Discarded Disposable Vapes Still Have Batteries Capable of Hundreds of Charge Cycles
According to a study published in the journal Joule on December 12, 2022, the lithium-ion batteries inside disposable vaping devices still retain high capacity performance over hundreds of cycles even after being discarded following a single use.
The analysis, conducted by scientists at University College London (UCL) and the University of Oxford with support from the Faraday Institution, highlights the growing environmental threat posed by increasingly popular disposable vapes, which are not designed to be rechargeable.
“What surprised us was just how long these batteries appeared capable of cycling,” said Paul Shearing, Professor of Sustainable Energy Engineering in the Department of Engineering Science at the University of Oxford and UCL.
“If you use low charge-discharge rates, you can still see more than 90% capacity retention after over 700 cycles. That is actually quite a good battery. And these batteries are simply being thrown away. They are discarded casually on roadsides.”
Since 2021, disposable vapes have surged in popularity in the UK. One survey found that between January 2021 and April 2022, use of disposable vapes increased 18-fold. Within 15 months, their popularity among 18-year-olds rose from 0.4% to 54.8%. The rapid spread of disposable vapes has created an urgent new waste problem, with around 1.3 million such devices discarded each week in the country.
As a result, about 10,000 kilograms (more than 22,000 pounds) of lithium from vape batteries ends up in UK landfills every year, threatening nearby waterways with contamination from batteries containing nickel, cobalt, and organic solvents.
“From the beginning, we believed that the batteries used in these vapes were most likely rechargeable batteries,” Shearing said, noting that, to his team’s knowledge, no previous research had evaluated how long the lithium-ion batteries in these products could last.
To test their intuition, Shearing and his colleagues removed batteries from disposable vapes under controlled conditions and assessed them using the same tools and techniques they use to study batteries in electric vehicles and other devices.
They examined the batteries under a microscope and used X-ray tomography to map their internal structure and understand the materials involved.
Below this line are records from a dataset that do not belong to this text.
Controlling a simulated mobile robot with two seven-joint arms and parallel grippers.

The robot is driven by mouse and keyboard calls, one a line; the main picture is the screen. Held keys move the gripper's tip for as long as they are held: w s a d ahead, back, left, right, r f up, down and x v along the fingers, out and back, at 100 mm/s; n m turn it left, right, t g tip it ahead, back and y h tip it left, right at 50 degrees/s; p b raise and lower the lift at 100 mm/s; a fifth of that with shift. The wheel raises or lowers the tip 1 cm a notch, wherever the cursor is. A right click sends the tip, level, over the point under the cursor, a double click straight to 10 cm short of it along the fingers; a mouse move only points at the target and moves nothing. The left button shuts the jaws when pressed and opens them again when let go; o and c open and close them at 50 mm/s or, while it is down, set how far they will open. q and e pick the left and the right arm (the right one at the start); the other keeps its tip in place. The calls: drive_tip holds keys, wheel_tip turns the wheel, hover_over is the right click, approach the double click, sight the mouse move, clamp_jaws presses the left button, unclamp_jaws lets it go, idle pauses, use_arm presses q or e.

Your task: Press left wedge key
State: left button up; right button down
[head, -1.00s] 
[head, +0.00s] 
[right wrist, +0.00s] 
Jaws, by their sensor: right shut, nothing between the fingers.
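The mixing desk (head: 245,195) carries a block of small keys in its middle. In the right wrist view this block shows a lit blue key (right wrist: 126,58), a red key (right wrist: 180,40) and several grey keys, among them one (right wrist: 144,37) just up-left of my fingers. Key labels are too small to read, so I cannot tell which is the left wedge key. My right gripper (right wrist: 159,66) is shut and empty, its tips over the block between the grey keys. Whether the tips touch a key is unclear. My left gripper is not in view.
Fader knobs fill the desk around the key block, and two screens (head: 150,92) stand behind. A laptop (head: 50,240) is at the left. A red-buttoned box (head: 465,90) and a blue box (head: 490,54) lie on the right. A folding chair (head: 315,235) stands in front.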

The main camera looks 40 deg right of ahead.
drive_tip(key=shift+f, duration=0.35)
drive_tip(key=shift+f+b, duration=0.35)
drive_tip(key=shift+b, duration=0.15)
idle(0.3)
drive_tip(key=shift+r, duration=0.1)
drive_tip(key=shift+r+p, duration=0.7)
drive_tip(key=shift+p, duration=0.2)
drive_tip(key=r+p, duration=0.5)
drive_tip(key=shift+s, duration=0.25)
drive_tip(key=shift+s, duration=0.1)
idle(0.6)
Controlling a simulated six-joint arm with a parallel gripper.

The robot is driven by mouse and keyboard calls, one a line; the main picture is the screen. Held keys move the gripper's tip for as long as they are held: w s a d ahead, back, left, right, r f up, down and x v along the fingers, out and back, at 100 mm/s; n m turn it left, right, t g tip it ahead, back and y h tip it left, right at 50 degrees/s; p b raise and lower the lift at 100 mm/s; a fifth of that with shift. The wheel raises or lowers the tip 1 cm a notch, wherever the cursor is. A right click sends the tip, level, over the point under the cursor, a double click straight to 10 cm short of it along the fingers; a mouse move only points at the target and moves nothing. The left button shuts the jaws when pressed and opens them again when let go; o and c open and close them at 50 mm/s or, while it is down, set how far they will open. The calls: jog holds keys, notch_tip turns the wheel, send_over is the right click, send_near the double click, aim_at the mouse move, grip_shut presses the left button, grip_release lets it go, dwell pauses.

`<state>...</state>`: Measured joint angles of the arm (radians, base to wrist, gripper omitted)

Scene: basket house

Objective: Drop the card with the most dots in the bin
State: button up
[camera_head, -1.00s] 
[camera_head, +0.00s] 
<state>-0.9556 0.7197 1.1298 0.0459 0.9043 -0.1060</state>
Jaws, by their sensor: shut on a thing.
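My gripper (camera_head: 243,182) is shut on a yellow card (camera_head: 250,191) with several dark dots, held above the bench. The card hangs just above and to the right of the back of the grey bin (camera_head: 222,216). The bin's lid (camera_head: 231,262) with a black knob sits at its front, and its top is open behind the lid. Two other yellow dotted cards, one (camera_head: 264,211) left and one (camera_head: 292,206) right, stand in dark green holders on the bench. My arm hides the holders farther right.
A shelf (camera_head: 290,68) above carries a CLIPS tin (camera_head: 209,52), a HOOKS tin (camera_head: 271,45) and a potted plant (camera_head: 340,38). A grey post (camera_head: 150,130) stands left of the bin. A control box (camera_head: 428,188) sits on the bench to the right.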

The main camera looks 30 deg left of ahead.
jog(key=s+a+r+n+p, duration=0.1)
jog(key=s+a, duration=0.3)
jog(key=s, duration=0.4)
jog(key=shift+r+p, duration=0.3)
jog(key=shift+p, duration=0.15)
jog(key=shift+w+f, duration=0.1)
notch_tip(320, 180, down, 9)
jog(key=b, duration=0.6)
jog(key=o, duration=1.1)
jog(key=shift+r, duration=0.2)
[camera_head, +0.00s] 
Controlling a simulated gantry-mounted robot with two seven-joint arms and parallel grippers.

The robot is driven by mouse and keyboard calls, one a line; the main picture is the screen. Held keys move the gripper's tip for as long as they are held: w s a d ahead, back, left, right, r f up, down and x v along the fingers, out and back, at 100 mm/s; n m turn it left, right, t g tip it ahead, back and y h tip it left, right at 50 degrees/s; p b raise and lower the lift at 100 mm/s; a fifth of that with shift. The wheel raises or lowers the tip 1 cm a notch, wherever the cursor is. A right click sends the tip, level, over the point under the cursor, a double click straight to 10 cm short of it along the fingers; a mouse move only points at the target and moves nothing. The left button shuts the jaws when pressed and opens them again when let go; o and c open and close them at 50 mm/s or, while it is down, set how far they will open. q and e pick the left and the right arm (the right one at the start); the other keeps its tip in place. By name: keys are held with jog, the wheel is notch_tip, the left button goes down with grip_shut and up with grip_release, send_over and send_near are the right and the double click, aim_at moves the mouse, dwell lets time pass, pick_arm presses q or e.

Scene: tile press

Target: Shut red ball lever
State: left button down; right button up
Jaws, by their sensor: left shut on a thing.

By repeatedly charging and discharging them, they determined the batteries’ ability to retain electrochemical performance over time, finding that these batteries could be recharged “sometimes hundreds of times,” Shearing said.
“At the very least, the public needs to understand what type of batteries go into these devices and the need to dispose of them properly,” he said. “Manufacturers should provide an ecosystem for reuse and recycling of vape batteries, and they should also shift by default toward rechargeable devices.”
Shearing and his team are also researching new, more selective battery recycling methods that allow individual components to be recovered without cross-contamination, as well as more sustainable battery chemistries, including lithium-sulfur, sodium-ion, and other post-lithium-ion batteries.
He said that to address challenges across the entire battery supply chain, scientists should consider the battery lifecycle whenever they evaluate any battery application.
“That runs through all the work we do, whether it is vape batteries or batteries going into electric helicopters,” Shearing said. “It is the same way of thinking: we need to fully understand the lifecycle of battery-powered devices.”